WHAT IS BEING ASKED →
Copy every line of the listing exactly.

SOURCE DATA →
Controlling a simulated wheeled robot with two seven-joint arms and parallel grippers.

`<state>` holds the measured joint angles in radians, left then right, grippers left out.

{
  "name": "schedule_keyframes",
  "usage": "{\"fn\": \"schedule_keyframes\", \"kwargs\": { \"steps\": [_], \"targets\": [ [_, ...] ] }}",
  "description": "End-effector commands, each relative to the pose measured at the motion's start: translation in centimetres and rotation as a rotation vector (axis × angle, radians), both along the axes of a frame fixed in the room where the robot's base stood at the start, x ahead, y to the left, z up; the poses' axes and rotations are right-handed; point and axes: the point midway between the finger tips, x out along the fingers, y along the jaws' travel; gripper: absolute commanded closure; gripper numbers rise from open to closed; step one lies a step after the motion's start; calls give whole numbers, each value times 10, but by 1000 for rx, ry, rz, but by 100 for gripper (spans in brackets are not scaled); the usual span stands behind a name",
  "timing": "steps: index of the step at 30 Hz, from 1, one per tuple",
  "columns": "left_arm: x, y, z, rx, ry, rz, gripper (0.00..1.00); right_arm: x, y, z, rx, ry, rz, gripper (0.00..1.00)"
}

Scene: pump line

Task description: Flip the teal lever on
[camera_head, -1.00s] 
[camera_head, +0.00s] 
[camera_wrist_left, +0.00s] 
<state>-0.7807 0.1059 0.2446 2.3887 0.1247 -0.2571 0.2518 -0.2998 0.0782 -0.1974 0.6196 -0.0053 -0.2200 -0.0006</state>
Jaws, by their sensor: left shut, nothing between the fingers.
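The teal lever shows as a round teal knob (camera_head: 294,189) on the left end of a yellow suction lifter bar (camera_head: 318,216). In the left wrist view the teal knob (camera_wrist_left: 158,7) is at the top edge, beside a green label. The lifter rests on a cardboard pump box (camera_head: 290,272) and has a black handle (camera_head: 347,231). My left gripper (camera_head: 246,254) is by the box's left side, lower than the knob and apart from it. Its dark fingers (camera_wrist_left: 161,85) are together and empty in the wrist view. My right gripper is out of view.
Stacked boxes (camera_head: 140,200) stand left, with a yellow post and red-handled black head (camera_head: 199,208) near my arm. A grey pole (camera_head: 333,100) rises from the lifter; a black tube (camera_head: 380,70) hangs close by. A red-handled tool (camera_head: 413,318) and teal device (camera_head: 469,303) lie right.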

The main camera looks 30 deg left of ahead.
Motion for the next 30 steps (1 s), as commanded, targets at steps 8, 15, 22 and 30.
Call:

EXERCISE ANSWER →
Controlling a simulated wheeled robot with two seven-joint arms and parallel grippers.

`<state>` holds the measured joint angles in radians, left then right, grippers left out.

{
  "name": "schedule_keyframes",
  "usage": "{\"fn\": \"schedule_keyframes\", \"kwargs\": { \"steps\": [_], \"targets\": [ [_, ...] ] }}",
  "description": "End-effector commands, each relative to the pose measured at the motion's start: translation in centimetres and rotation as a rotation vector (axis × angle, radians), both along the axes of a frame fixed in the room where the robot's base stood at the start, x ahead, y to the left, z up; the poses' axes and rotations are right-handed; point and axes: the point midway between the finger tips, x out along the fingers, y along the jaws' travel; gripper: absolute commanded closure; gripper numbers rise from open to closed; step one lies a step after the motion's start; calls give whole numbers, each value times 10, but by 1000 for rx, ry, rz, but by 100 for gripper (spans in brackets are not scaled); the usual span stands behind a name",
  "timing": "steps: index of the step at 30 Hz, from 1, one per tuple",
  "columns": "left_arm: x, y, z, rx, ry, rz, gripper (0.00..1.00); right_arm: x, y, z, rx, ry, rz, gripper (0.00..1.00)"
}

Scene: pump line

Task description: Flip the teal lever on
[camera_head, -1.00s] 
[camera_head, +0.00s] 
[camera_wrist_left, +0.00s] 
<state>-0.7807 0.1059 0.2446 2.3887 0.1247 -0.2571 0.2518 -0.2998 0.0782 -0.1974 0.6196 -0.0053 -0.2200 -0.0006</state>
Jaws, by their sensor: left shut, nothing between the fingers.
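The teal lever shows as a round teal knob (camera_head: 294,189) on the left end of a yellow suction lifter bar (camera_head: 318,216). In the left wrist view the teal knob (camera_wrist_left: 158,7) is at the top edge, beside a green label. The lifter rests on a cardboard pump box (camera_head: 290,272) and has a black handle (camera_head: 347,231). My left gripper (camera_head: 246,254) is by the box's left side, lower than the knob and apart from it. Its dark fingers (camera_wrist_left: 161,85) are together and empty in the wrist view. My right gripper is out of view.
Stacked boxes (camera_head: 140,200) stand left, with a yellow post and red-handled black head (camera_head: 199,208) near my arm. A grey pole (camera_head: 333,100) rises from the lifter; a black tube (camera_head: 380,70) hangs close by. A red-handled tool (camera_head: 413,318) and teal device (camera_head: 469,303) lie right.

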The main camera looks 30 deg left of ahead.
Motion for the next 30 steps (1 s), as commanded, targets at steps 8, 15, 22 and 30.
Call:

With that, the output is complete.